Short problem >> Type out the material below exactly.

━━━

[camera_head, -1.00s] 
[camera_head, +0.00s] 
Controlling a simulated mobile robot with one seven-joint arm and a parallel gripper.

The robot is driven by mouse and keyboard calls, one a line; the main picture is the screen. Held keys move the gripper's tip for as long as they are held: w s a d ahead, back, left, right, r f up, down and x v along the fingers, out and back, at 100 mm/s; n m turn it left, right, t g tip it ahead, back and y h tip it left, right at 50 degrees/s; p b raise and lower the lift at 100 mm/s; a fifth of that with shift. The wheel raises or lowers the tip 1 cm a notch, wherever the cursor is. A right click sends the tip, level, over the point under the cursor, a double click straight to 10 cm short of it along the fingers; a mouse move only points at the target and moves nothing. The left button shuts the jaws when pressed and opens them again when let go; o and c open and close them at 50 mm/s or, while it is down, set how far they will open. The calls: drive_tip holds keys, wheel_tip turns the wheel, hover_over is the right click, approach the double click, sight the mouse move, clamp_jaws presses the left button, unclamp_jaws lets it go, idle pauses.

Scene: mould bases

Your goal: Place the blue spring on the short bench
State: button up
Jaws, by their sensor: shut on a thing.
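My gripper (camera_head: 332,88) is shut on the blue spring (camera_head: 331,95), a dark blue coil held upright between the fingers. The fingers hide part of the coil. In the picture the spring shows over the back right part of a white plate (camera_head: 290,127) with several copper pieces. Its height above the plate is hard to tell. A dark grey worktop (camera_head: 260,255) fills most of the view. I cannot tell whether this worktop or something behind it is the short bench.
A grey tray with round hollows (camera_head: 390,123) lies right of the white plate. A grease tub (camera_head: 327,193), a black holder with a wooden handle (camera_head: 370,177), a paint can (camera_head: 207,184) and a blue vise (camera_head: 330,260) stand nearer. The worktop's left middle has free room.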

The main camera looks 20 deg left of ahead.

━━━

Exercise result >>
[camera_head, -1.00s] 
[camera_head, +0.00s] 
Controlling a simulated mobile robot with one seven-joint arm and a parallel gripper.

The robot is driven by mouse and keyboard calls, one a line; the main picture is the screen. Held keys move the gripper's tip for as long as they are held: w s a d ahead, back, left, right, r f up, down and x v along the fingers, out and back, at 100 mm/s; n m turn it left, right, t g tip it ahead, back and y h tip it left, right at 50 degrees/s; p b raise and lower the lift at 100 mm/s; a fifth of that with shift. The wheel raises or lowers the tip 1 cm a notch, wherever the cursor is. A right click sends the tip, level, over the point under the cursor, a double click straight to 10 cm short of it along the fingers; a mouse move only points at the target and moves nothing. The left button shuts the jaws when pressed and opens them again when let go; o and c open and close them at 50 mm/s or, while it is down, set how far they will open. The calls: drive_tip holds keys, wheel_tip turns the wheel, hover_over is the right click, approach the double click, sight the mouse move, clamp_jaws presses the left button, unclamp_jaws lets it go, idle pauses.

Scene: mould bases

Your goal: Place the blue spring on the short bench
State: button up
Jaws, by their sensor: shut on a thing.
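My gripper (camera_head: 332,88) is shut on the blue spring (camera_head: 331,95), a dark blue coil held upright between the fingers. The fingers hide part of the coil. In the picture the spring shows over the back right part of a white plate (camera_head: 290,127) with several copper pieces. Its height above the plate is hard to tell. A dark grey worktop (camera_head: 260,255) fills most of the view. I cannot tell whether this worktop or something behind it is the short bench.
A grey tray with round hollows (camera_head: 390,123) lies right of the white plate. A grease tub (camera_head: 327,193), a black holder with a wooden handle (camera_head: 370,177), a paint can (camera_head: 207,184) and a blue vise (camera_head: 330,260) stand nearer. The worktop's left middle has free room.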

The main camera looks 20 deg left of ahead.

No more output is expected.